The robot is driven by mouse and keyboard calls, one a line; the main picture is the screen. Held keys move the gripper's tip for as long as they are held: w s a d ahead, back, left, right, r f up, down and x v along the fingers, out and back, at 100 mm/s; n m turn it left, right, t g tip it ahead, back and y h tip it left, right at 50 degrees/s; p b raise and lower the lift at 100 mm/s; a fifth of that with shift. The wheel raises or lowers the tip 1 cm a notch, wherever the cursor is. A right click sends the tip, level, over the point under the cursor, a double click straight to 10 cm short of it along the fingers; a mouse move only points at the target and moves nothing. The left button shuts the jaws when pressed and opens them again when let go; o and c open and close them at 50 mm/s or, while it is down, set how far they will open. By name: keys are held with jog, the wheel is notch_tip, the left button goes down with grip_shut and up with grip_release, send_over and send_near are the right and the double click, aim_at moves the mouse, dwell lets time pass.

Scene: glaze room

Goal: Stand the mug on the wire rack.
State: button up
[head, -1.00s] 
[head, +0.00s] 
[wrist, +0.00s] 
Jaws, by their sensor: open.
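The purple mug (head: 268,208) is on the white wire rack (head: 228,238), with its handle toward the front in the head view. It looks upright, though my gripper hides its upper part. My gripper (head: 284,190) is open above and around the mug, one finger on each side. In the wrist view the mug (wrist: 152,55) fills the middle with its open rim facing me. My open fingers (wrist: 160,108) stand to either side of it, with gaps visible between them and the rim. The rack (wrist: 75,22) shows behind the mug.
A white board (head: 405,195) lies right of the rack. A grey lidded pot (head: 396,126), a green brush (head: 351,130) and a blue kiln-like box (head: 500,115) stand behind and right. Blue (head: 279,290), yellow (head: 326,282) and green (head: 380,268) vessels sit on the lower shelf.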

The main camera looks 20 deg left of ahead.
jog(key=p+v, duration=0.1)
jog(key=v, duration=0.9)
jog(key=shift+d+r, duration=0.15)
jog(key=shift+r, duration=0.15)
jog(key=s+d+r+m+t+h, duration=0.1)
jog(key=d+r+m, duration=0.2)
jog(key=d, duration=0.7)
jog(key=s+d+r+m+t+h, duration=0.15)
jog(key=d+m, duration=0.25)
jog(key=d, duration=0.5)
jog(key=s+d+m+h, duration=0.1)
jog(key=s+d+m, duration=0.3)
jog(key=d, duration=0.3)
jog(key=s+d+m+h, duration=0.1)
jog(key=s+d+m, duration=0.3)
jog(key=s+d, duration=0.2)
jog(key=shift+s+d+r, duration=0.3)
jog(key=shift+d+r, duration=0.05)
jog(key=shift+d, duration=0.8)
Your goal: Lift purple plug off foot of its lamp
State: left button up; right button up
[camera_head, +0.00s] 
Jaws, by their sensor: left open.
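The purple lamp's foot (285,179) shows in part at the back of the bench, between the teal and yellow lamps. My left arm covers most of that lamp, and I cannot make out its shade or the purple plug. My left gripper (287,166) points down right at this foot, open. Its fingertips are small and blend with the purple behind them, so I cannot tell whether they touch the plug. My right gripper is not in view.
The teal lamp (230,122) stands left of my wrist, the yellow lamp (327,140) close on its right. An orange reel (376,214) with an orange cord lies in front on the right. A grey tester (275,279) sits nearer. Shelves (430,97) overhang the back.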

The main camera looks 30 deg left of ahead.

▶ _What needs to be done_: Single out each line of the records above with the string "State" in it, and copy it.

▶ _Reply_:
State: button up
State: left button up; right button up

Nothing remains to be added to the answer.